Maikanti Baru, the group managing director of NNPC, who disclosed this while speaking at the Nigerian Day during the 30th edition of Gas Technology Conference in Barcelona, Spain, Tuesday, explained that tremendous progress was recorded towards securing funding for the project during the last visit of President Muhammadu Buhari to Beijing, China.
Baru, who was represented at the event by Saidu Mohammed, the NNPC chief operating officer, Gas & Power, revealed that the corporation had gone far in negotiating the terms of funding as well as the best payback structure for the project, affirming that the financial partners were willing to collaborate with the corporation on the matter.
The AKK gas pipeline is designed to enable gas connectivity between the East, West and North, which is currently inadequate. It would also enable gas supply and utilization to key commercial centres in the Northern corridor of Nigeria with the attendant positive spin-off on power generation and industrial growth.
The GMD said the ground-breaking ceremony for the project was near, explaining that Nigeria was focused on expanding its critical gas infrastructure such as pipelines which would lead to a gas grid covering the entire country.
“Once you have the whole nation covered with a gas grid, industries will naturally spring up along the way and litter the entire country. That is our target in the long run,” Dr. Baru noted.
The GMD described the coming of Train 7 of the Nigeria Liquefied Natural Gas (NLNG) as a “big bang” that would usher in new developments for Nigeria’s energy sector and expand the nation’s economy, adding that the project was also capable of unlocking new vistas for country’s LNG potentials.
Baru, who said the corporation had been looking forward to the FID on Train 7 in the last ten years, revealed that the wait would soon be over, even as he commended the Federal Government and the various shareholders for their support towards the NLNG project.
He said Nigeria was looking outwards with its gas resources because God has blessed the country with abundant reserves.
“We cannot consume out our gas resources in the next 50 years, even if we generate as high as 40,000mw for power. We are happy that in the NLNG is a credible company capable of competing in the international arena,” Baru added.
Established in 1989 to harness Nigeria’s vast natural gas resources and produce Liquefied Natural Gas, LNG, and Natural Gas Liquids, NGLs, for export, the NLNG is owned by the NNPC (49%), Shell (25.6%), Total (15%) and Eni (10.4%).
It currently has six trains in operation, while the Final Investment Decision (FID) on its Train 7 is expected to be taken in December 2018, a move that will increase the company’s production capacity from 22 million tonnes per annum (MTPA) to 30 MTPA.
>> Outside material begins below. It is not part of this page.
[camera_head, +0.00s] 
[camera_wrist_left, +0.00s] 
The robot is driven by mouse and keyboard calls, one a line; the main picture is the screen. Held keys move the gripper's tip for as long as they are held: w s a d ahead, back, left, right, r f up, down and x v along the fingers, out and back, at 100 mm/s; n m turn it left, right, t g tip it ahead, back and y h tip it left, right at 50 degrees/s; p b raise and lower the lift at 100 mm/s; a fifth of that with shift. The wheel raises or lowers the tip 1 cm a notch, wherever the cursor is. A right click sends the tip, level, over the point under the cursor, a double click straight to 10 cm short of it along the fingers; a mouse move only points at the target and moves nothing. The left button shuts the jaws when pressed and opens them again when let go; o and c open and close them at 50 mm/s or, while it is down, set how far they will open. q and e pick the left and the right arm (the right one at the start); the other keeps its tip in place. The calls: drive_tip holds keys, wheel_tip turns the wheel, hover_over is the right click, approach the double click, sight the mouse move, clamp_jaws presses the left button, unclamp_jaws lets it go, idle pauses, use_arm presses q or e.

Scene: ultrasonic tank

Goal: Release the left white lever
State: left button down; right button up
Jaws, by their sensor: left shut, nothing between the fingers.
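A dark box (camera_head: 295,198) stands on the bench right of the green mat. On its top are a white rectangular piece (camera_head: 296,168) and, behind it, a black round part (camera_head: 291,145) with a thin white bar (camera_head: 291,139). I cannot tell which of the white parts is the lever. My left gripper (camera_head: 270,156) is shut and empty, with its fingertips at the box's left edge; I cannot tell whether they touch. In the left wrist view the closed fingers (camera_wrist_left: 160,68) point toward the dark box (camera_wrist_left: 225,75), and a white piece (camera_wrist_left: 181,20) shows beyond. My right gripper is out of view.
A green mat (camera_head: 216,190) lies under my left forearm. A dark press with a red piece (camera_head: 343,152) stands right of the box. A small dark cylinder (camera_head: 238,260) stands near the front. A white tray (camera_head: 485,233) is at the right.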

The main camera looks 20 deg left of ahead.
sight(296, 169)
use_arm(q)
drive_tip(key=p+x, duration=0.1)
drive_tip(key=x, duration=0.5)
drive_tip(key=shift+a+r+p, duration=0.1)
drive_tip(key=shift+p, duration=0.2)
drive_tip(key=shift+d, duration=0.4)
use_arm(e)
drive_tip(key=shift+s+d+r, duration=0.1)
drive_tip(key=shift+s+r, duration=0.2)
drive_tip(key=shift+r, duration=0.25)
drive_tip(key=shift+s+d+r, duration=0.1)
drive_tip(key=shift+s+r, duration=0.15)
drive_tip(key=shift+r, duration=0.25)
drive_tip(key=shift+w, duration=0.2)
Baru stated that beyond the LNG business, Nigeria was looking at other ways of marketing its enormous gas resources such as the establishment of a gas hub which would lead to the springing up of fertilizer, petrochemical and other gas-based industries in the Niger Delta and across the entire country.
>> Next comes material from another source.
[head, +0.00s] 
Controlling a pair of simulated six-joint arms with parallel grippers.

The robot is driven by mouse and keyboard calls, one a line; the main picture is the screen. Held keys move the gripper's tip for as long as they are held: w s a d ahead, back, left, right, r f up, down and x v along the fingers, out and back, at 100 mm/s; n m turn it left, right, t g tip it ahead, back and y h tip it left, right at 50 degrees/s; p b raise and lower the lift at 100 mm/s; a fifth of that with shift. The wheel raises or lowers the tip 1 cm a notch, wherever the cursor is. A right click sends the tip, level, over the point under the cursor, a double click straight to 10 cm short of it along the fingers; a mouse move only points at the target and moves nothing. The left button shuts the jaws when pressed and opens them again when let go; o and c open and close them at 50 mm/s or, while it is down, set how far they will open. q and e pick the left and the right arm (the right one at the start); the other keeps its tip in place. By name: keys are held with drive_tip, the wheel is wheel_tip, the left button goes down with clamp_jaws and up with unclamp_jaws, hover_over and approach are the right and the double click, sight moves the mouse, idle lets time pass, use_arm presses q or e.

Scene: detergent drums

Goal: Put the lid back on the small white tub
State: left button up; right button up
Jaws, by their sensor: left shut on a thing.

On his part, Tony Attah, the managing director of the NLNG, described Train 7 as the next big thing not only in Nigeria’s gas industry, but also in the global gas arena.
He stated that the company had made tremendous progress on Train 7, assuring that all the shareholders remained ever committed to supply of gas feedstock for the project.
“We are here at Gastech to assure the world that this time around, we mean business. And with the support from Government and our shareholders, Train 7 will be a success,” Attah concluded.
The Gas Technology Conference, Gastech, is the world’s most significant meeting place for upstream, midstream and downstream natural gas and LNG professionals where over 30,000 of participants convene to do business.